Begin with the line containing "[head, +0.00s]" and copy each line exactly through the last line of the entries, inclusive.

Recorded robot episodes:
## BEGIN
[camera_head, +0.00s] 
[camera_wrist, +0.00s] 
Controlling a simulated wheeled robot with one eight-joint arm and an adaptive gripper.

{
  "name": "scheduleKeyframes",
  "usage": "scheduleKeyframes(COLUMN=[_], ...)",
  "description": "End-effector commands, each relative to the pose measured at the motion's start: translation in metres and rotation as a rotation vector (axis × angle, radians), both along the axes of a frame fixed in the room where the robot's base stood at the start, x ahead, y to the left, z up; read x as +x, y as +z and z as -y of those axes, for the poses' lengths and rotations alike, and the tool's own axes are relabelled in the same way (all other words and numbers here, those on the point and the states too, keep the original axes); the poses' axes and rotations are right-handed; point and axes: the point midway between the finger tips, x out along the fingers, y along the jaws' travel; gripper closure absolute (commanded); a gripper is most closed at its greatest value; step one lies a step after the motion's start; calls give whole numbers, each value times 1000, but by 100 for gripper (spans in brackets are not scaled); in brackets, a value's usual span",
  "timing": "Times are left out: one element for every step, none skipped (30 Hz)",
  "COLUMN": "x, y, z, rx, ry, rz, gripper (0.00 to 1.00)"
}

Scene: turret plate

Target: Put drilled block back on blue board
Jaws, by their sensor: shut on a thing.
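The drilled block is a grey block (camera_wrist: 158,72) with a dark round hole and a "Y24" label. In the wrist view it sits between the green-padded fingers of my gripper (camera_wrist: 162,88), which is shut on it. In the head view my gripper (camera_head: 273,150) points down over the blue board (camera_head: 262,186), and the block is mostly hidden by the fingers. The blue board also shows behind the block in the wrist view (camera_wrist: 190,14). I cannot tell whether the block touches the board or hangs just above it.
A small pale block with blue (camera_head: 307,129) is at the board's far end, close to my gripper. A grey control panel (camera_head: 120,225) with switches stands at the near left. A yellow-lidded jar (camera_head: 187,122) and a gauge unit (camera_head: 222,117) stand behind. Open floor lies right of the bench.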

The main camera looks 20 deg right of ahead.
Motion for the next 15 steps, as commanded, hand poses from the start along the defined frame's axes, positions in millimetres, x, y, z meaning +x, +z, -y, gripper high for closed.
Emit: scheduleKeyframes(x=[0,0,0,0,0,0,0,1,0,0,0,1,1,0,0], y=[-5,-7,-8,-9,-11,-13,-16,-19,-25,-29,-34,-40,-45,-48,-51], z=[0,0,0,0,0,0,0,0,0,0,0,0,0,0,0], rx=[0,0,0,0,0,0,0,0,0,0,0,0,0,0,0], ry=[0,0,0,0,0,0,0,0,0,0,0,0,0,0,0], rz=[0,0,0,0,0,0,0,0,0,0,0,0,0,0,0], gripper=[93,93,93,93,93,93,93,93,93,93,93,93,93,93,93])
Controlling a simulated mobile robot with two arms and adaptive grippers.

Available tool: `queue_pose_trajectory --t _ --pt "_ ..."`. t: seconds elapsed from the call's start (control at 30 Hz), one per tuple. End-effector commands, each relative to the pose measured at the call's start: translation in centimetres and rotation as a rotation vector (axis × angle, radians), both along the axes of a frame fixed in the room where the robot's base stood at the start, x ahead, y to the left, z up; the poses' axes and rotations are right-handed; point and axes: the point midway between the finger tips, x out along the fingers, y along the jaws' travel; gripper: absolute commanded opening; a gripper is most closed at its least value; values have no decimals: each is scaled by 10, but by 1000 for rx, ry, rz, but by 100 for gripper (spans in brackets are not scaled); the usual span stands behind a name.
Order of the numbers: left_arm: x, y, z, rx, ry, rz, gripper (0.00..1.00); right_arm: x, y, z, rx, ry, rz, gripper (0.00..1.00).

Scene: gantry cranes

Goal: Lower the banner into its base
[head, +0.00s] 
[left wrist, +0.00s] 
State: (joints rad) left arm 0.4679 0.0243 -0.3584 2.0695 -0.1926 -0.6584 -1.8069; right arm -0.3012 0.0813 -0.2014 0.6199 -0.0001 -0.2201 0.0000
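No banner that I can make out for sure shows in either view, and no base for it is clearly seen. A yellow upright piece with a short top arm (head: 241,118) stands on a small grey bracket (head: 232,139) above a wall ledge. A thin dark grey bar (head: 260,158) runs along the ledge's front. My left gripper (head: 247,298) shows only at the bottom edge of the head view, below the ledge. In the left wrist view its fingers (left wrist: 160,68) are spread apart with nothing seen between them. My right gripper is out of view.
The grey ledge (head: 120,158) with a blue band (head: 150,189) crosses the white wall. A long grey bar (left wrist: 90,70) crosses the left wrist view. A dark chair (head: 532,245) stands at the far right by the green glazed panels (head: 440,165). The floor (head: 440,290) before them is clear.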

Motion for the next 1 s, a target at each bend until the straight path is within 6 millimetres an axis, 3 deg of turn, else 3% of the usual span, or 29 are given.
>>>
## END
§ **SOLUTION TO THE EXERCISE**
[head, +0.00s] 
[left wrist, +0.00s] 
State: (joints rad) left arm 0.4679 0.0243 -0.3584 2.0695 -0.1926 -0.6584 -1.8069; right arm -0.3012 0.0813 -0.2014 0.6199 -0.0001 -0.2201 0.0000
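No banner that I can make out for sure shows in either view, and no base for it is clearly seen. A yellow upright piece with a short top arm (head: 241,118) stands on a small grey bracket (head: 232,139) above a wall ledge. A thin dark grey bar (head: 260,158) runs along the ledge's front. My left gripper (head: 247,298) shows only at the bottom edge of the head view, below the ledge. In the left wrist view its fingers (left wrist: 160,68) are spread apart with nothing seen between them. My right gripper is out of view.
The grey ledge (head: 120,158) with a blue band (head: 150,189) crosses the white wall. A long grey bar (left wrist: 90,70) crosses the left wrist view. A dark chair (head: 532,245) stands at the far right by the green glazed panels (head: 440,165). The floor (head: 440,290) before them is clear.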

Motion for the next 1 s, a target at each bend until the straight path is within 6 millimetres an axis, 3 deg of turn, else 3% of the usual span, or 29 are given.
>>>

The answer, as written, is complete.